Scheme	Classical Setting		Quantum Setting
	CPA	RKA	qCPA	qRKA
EM	$O(2^{n/2})$ [40]	$O(2^{n/2})$ [42]	$O(n)$ [18]	$O(n)$
SoEM1	$O(2^{n/2})$ [41]	-	$O(n)$ [6]	$O(n)$
SoEM21	$O(2^{n/2})$ [41]	-	$O(n)$ [6]	$O(n)$
SoEM22	$O(2^{2n/3})$ [41]	-	$O(n·2^{n/2})$ [6]	$O(n)$

.

Table 2 shows that: (1) In the quantum setting, the adversary has stronger attack capabilities and can break these cryptographic schemes in polynomial time, compared with the classical setting; (2) Cryptographic schemes that can be broken in polynomial time under the qCPA model can also be broken in polynomial time under the qRKA model, such as EM, SoEM1, and SoEM21; (3) Cryptographic schemes that cannot be broken in polynomial time under the qCPA model may be broken in polynomial time under the qRKA model, such as SoEM22.

5. Conclusions

This paper focuses on the quantum related-key attack model, proposes a strategy of quantum related-key attacks based on Simon’s algorithm, and presents two applications.

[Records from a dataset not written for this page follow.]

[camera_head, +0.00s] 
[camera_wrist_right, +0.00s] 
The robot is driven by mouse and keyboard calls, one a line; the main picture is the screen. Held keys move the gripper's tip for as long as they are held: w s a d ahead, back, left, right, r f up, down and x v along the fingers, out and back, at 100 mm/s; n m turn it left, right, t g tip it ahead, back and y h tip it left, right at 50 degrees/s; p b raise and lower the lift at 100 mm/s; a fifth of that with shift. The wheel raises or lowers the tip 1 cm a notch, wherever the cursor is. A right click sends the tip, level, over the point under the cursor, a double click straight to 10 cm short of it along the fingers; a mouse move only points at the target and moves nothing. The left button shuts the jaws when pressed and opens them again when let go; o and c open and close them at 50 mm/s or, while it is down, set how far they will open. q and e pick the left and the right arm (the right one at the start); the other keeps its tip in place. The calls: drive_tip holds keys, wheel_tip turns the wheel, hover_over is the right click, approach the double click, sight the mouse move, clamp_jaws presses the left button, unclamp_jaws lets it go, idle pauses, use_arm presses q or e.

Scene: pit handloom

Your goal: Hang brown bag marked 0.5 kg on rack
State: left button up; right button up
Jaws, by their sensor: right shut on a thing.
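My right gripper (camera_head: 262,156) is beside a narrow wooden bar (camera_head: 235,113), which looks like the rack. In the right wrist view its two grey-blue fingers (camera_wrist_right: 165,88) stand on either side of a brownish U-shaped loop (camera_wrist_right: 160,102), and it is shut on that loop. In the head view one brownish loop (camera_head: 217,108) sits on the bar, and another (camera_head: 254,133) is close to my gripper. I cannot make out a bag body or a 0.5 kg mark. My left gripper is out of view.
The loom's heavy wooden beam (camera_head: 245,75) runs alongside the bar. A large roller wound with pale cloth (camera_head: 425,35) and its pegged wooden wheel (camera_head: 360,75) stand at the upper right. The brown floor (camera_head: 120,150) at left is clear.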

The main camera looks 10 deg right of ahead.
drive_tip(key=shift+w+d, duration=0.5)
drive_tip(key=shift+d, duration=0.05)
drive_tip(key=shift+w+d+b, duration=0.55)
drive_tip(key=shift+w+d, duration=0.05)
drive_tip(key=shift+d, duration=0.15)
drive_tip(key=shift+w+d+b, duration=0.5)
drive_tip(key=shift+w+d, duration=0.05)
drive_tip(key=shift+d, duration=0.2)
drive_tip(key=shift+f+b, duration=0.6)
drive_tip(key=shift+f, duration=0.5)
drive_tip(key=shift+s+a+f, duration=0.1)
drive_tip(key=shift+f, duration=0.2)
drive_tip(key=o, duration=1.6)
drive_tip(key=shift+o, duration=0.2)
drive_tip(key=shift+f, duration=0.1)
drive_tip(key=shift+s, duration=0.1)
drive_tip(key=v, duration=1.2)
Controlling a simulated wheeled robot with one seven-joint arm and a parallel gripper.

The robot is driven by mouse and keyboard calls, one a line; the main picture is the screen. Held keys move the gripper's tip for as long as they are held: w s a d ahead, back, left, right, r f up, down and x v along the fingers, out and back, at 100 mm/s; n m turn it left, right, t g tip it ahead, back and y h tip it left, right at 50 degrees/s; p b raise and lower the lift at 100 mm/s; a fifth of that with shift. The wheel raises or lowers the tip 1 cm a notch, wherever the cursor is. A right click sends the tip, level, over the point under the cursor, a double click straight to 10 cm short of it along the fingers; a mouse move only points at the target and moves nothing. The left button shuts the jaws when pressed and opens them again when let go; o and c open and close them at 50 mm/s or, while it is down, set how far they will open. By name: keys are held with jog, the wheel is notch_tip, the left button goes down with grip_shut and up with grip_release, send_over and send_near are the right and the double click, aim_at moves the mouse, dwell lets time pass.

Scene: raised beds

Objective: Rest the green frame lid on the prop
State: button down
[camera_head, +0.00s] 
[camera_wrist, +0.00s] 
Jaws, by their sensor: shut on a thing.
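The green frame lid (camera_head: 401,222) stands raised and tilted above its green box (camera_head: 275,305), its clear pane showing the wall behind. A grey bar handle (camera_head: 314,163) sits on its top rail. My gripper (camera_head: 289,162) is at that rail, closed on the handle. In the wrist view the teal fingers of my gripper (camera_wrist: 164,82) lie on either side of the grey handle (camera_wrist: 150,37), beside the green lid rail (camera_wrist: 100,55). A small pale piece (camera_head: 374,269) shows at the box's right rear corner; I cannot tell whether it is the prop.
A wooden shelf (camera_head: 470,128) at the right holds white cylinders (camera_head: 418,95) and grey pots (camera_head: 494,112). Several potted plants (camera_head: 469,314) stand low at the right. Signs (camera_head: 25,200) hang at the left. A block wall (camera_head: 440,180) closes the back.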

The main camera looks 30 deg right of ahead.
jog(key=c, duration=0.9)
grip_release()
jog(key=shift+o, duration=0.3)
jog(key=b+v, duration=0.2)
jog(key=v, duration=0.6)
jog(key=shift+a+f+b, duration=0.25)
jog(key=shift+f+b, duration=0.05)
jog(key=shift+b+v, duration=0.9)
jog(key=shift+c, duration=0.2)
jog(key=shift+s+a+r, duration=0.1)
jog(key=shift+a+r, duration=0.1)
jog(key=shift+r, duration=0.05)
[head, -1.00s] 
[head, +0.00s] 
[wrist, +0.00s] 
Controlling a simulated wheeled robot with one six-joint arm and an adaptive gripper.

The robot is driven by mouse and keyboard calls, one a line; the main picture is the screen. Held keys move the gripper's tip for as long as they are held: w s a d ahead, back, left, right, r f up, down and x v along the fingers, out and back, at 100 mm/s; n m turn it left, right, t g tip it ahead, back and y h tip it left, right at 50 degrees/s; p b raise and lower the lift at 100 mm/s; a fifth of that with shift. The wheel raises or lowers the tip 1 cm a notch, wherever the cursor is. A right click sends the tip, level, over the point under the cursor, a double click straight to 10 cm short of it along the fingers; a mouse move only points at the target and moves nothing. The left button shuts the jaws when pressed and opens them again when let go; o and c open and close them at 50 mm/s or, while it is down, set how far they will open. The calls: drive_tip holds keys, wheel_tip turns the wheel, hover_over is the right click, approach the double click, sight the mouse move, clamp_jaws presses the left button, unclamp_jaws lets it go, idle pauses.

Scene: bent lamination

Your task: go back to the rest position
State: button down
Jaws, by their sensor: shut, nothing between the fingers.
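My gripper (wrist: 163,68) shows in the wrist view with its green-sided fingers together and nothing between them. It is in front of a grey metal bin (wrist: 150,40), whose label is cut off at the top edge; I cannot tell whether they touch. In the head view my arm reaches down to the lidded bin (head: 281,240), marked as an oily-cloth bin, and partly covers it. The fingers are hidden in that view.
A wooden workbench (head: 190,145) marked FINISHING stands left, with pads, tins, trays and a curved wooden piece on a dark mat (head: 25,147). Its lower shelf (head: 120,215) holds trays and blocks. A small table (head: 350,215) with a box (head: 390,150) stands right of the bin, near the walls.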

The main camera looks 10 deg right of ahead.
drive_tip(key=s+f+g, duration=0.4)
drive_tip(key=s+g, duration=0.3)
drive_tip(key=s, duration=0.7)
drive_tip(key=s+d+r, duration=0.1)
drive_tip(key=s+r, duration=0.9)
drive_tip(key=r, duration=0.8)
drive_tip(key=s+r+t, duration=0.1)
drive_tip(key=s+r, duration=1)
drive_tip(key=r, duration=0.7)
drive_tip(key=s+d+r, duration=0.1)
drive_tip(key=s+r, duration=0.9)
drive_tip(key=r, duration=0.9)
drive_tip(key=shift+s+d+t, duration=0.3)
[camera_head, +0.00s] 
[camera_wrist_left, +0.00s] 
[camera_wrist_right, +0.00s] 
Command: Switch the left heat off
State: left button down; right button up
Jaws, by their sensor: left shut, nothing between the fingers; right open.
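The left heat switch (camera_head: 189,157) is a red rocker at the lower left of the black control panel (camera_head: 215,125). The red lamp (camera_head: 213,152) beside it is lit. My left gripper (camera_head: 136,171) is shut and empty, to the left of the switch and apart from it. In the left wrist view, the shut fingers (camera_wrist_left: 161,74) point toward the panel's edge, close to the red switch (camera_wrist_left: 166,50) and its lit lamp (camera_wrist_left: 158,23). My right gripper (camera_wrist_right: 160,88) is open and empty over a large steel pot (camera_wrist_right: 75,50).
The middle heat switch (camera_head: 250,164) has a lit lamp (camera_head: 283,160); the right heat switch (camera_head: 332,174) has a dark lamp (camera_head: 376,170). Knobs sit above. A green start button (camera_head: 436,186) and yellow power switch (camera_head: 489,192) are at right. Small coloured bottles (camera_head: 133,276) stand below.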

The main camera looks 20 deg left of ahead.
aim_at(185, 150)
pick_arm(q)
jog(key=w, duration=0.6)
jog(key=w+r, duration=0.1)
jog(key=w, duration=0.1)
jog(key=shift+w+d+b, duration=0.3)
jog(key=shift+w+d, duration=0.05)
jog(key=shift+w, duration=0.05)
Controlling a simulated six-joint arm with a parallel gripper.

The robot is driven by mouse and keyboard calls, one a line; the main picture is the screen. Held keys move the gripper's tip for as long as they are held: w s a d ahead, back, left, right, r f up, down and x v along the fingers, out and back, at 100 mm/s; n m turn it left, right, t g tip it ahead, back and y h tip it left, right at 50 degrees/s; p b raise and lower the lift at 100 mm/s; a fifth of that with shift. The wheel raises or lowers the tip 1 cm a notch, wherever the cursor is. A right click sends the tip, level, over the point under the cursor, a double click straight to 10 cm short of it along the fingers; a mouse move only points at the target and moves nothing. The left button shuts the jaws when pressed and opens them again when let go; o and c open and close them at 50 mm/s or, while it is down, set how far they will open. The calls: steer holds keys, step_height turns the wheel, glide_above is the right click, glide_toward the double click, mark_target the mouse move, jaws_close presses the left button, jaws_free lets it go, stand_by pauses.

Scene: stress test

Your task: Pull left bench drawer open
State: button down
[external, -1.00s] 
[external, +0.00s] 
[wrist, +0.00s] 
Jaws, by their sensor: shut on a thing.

This work is of great significance. Quantum related-key attacks have more ability than quantum chosen-plaintext attacks. SoEM22 ensures enough security in the quantum chosen-plaintext attack model but is broken in the quantum related-key attack model. In other words, quantum related-key attacks may threaten existing cryptographic schemes that have proven security in the classical setting or even in the quantum chosen-plaintext attack model. One of the future goals is to cryptanalyze existing cryptographic schemes in the quantum related-key attack model. The classical related-key security of SoEM is still an open problem. Another future work direction is to research its classical related key security. This research is cutting-edge and targeted and has significant theoretical value and practical guidance for promoting the design of future quantum secure cryptographic schemes, advancing China’s quantum computing technology, and standardizing post-quantum cryptographics.